● Raw data

****************************************

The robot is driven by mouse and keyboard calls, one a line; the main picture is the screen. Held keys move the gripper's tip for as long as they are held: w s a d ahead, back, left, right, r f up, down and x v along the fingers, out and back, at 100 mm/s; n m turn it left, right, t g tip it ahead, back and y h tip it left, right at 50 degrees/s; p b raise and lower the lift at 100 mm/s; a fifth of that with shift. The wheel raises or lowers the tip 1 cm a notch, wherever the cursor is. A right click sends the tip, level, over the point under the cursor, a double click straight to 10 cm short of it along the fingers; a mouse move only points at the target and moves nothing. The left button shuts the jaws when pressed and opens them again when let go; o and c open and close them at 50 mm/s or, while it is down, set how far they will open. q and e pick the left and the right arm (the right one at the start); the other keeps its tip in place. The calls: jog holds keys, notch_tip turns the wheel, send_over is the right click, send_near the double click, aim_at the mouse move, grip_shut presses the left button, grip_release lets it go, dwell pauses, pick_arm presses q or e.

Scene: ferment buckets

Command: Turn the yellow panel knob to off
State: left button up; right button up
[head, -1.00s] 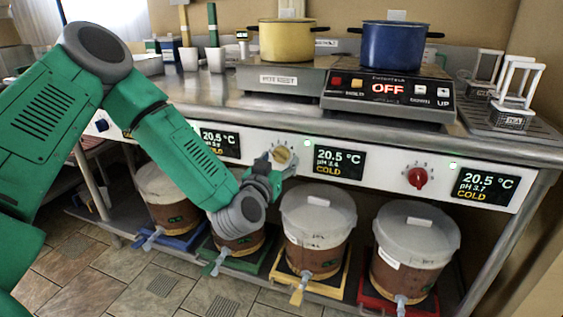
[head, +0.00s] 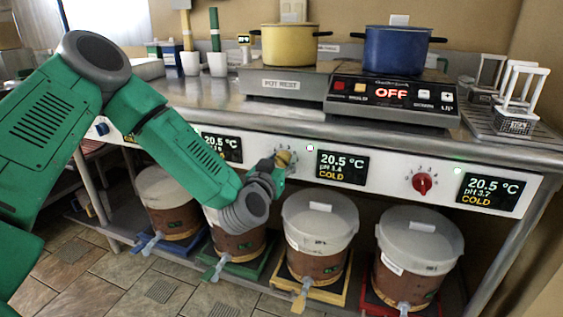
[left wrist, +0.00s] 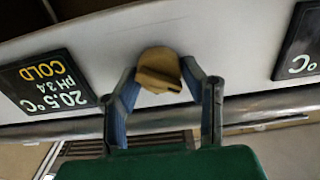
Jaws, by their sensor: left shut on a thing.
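The yellow knob (head: 283,158) is on the white panel strip (head: 388,180) along the bench front, left of a display reading 20.5 °C, pH 3.4, COLD (head: 342,168). My left gripper (head: 277,167) is at this knob and partly covers it in the head view. In the left wrist view, the fingers of the left gripper (left wrist: 160,85) stand on both sides of the yellow knob (left wrist: 158,70), shut on it. The knob's raised ridge shows there, but I cannot read its setting. My right gripper is not in view.
A red knob (head: 422,183) sits farther right on the panel. Lidded buckets, including one on a yellow tray (head: 316,296), stand below on a low shelf. A yellow pot (head: 288,45) and a blue pot (head: 393,52) stand on the bench above.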

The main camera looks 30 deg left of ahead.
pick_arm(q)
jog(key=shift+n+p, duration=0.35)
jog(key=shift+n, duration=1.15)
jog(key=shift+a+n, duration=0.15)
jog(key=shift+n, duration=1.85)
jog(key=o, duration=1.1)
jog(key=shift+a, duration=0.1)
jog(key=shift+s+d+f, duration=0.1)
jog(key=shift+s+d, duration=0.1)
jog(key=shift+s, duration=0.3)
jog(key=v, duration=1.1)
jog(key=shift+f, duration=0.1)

****************************************

● Stated goal
Without the pictures, write out all of the material exactly.

● Answer to the task
The robot is driven by mouse and keyboard calls, one a line; the main picture is the screen. Held keys move the gripper's tip for as long as they are held: w s a d ahead, back, left, right, r f up, down and x v along the fingers, out and back, at 100 mm/s; n m turn it left, right, t g tip it ahead, back and y h tip it left, right at 50 degrees/s; p b raise and lower the lift at 100 mm/s; a fifth of that with shift. The wheel raises or lowers the tip 1 cm a notch, wherever the cursor is. A right click sends the tip, level, over the point under the cursor, a double click straight to 10 cm short of it along the fingers; a mouse move only points at the target and moves nothing. The left button shuts the jaws when pressed and opens them again when let go; o and c open and close them at 50 mm/s or, while it is down, set how far they will open. q and e pick the left and the right arm (the right one at the start); the other keeps its tip in place. The calls: jog holds keys, notch_tip turns the wheel, send_over is the right click, send_near the double click, aim_at the mouse move, grip_shut presses the left button, grip_release lets it go, dwell pauses, pick_arm presses q or e.

Scene: ferment buckets

Command: Turn the yellow panel knob to off
State: left button up; right button up
[head, -1.00s] 
[head, +0.00s] 
[left wrist, +0.00s] 
Jaws, by their sensor: left shut on a thing.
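The yellow knob (head: 283,158) is on the white panel strip (head: 388,180) along the bench front, left of a display reading 20.5 °C, pH 3.4, COLD (head: 342,168). My left gripper (head: 277,167) is at this knob and partly covers it in the head view. In the left wrist view, the fingers of the left gripper (left wrist: 160,85) stand on both sides of the yellow knob (left wrist: 158,70), shut on it. The knob's raised ridge shows there, but I cannot read its setting. My right gripper is not in view.
A red knob (head: 422,183) sits farther right on the panel. Lidded buckets, including one on a yellow tray (head: 316,296), stand below on a low shelf. A yellow pot (head: 288,45) and a blue pot (head: 393,52) stand on the bench above.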

The main camera looks 30 deg left of ahead.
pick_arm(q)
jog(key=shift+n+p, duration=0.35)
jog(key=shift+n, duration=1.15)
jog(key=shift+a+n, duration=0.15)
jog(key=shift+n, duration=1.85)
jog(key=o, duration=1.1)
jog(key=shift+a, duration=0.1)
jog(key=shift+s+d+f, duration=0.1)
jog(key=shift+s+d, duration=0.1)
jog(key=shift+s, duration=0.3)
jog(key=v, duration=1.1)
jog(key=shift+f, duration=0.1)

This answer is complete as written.